The ECJ does, however, recognise that a trade mark's investment function overlaps with its advertising function, meaning that even if there is a need to increase marketing strategies because of keyword advertising, an adverse effect on the investment function of a trade mark cannot automatically be inferred. Fair competition has to be accounted for.
Ultimately, it remains for the High Court to decide whether the use of the identical mark "interflora" or the like by M&S puts the INTERFLORA mark at risk, and in doing so, hinders Interflora's ability to attract and retain customer loyalty.
Trade marks with a reputation
The High Court found that the INTERFLORA trade mark has a reputation but required clarity from the ECJ as to when Article 5 (2) of the Trade Marks Directive 89/109, which protects against dilution of trade marks with a reputation, applies.
As referenced in the AG's opinion, the term dilution in the laws of the European Union concerns the elements of blurring, tarnishment and free riding juxtaposed to US law concerning blurring and tarnishment only.
The ECJ reasoned that the test of the "reasonably well informed and reasonably observant internet user" is equally relevant to determining trade mark dilution. Should the High Court find that an internet user would be able to discern that the displayed adverts yielded in search results by using "interflora" keywords, are the goods and services offered by M&S and are not those of Interflora, there can be no trade mark dilution.
Also, considering the element free riding, the ECJ recognised that a competitor who offers different goods or services ("alternatives") and who is not simply replicating the genuine goods or services - thereby not offering "imitations"- does not, as a consequence, erode the distinctiveness of a trade mark.
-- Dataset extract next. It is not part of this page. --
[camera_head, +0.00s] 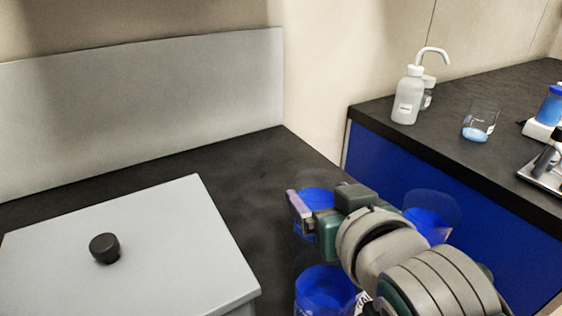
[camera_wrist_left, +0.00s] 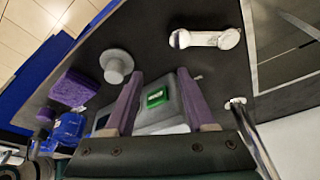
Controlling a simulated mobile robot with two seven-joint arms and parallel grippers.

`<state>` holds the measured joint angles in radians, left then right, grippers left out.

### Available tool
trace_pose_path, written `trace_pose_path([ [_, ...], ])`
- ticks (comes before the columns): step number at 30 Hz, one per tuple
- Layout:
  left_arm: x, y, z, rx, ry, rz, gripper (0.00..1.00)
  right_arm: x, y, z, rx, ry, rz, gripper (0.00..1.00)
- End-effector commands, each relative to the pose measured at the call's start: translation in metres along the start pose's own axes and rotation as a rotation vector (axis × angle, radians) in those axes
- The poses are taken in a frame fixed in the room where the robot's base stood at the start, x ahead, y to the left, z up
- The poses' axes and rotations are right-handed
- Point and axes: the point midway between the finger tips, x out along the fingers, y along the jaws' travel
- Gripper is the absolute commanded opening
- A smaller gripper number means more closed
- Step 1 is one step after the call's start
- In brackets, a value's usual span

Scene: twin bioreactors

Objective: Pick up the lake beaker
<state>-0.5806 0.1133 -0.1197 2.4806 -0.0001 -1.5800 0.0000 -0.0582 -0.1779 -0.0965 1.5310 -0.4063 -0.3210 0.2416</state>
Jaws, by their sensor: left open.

The ECJ therefore regards offering alternative goods and/or services to those of a trade mark owner, albeit it due to the use of identical keywords, as fair competition and consequently there can be no free riding.
Google's Adword programme, whereby the highest bidders are offered third party owned trade marks for keyword advertising, remains debated by trade mark owners.
Previously, the ECJ has found that the use of an identical mark for identical goods and/or services is trade mark infringement. When considering the issue of keyword advertising and trade mark infringement, however, the importance of fair competition is paramount to the ECJ's rulings.
Recognising that the function of a trade mark indicates origin, the ECJ's Google France decision introduced the test of the "reasonably well informed and reasonably observant internet user" to determine whether there is trade mark infringement where keyword advertising is concerned.
In addition to the function of indicating origin, the ECJ's Interflora ruling has said that two other functions of a trade mark are to be accounted for, that is the investment and advertising functions served, ruling that only when these three functions are adversely affected will the use of a trade mark in keyword advertising constitute trade mark infringement.
Further, by referring to "alternatives" and "imitations" so as determine whether or not a competitor is guilty of "free riding", the ECJ has left the door open for further interpretation.
Interflora Inc, Interflora British Unit v Marks & Spencer PLC, Flowers Direct Online Limited C-323-09 will only be concluded once the High Court has fully assessed the facts of the matter before it which is anticipated during the course of 2012. It can however, be inferred from the ECJ's decision that Interflora Inc, Interflora British Unit ("Interflora") may ultimately succeed in the proceedings.
The content of this article is intended to provide a general guide to the subject matter. Specialist advice should be sought about your specific circumstances.